# INFORMATION GIVEN start
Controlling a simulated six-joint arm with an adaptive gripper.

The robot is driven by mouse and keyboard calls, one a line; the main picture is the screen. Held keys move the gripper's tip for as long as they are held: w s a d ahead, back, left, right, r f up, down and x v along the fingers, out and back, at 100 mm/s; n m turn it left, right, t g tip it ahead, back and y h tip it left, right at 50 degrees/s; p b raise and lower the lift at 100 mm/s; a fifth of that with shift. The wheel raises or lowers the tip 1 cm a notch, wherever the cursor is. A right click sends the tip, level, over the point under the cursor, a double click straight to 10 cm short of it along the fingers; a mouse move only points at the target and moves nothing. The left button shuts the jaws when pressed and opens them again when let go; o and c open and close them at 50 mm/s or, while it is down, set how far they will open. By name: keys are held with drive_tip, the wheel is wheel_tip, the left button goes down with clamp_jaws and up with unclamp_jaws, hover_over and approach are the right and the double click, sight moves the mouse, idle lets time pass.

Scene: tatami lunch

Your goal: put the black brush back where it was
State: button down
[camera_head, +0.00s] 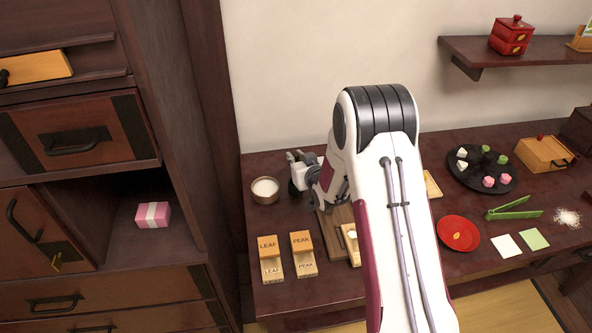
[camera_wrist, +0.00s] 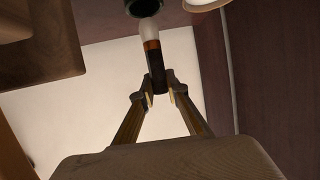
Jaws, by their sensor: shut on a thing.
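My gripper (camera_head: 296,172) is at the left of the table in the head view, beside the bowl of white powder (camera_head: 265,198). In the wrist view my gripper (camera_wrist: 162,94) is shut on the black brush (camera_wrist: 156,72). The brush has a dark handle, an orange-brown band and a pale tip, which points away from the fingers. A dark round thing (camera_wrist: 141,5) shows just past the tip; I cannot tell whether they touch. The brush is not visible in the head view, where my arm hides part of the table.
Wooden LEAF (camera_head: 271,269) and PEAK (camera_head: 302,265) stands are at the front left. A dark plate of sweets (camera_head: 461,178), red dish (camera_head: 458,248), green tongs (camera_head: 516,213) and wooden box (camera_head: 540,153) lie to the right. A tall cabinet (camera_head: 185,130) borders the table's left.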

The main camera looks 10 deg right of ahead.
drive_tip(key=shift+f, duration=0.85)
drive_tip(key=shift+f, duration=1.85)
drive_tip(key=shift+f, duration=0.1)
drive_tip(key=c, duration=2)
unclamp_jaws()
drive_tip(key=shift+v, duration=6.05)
# INFORMATION GIVEN end
# INFORMATION GIVEN start
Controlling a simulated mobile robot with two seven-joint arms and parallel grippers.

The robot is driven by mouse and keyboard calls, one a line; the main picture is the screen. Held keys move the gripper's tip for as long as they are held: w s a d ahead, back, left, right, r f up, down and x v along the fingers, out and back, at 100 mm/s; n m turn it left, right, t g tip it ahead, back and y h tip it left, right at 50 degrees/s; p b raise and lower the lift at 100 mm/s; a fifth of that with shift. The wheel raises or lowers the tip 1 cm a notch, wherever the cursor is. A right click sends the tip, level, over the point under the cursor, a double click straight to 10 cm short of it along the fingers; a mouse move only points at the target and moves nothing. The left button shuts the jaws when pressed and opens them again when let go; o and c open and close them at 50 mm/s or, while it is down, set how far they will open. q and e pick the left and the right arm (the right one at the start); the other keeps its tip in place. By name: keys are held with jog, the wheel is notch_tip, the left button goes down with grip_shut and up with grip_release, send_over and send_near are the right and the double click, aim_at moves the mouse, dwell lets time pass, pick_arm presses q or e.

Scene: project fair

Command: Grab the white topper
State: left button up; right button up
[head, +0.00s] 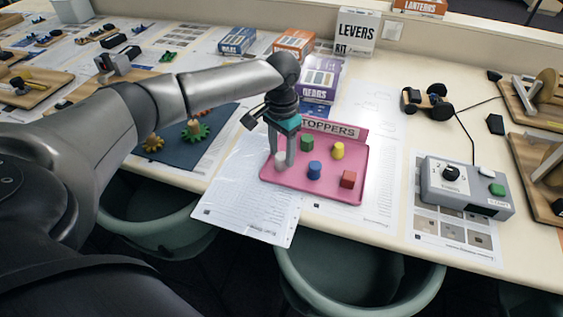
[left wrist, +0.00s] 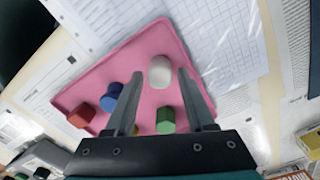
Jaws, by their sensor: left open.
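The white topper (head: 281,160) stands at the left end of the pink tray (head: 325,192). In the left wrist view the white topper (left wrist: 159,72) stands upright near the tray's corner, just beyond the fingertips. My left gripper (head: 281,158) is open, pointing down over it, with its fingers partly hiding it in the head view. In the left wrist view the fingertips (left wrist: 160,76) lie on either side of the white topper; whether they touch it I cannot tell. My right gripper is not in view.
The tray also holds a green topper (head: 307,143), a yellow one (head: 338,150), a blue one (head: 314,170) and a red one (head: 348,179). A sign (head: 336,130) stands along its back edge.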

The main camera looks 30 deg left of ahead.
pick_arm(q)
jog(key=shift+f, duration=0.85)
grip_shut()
# INFORMATION GIVEN end
WRITTEN INSTRUCTION
Pick each line holding the word "joint" out of the data and copy it.

ANSWER TO THE TASK
Controlling a simulated six-joint arm with an adaptive gripper.
Controlling a simulated mobile robot with two seven-joint arms and parallel grippers.

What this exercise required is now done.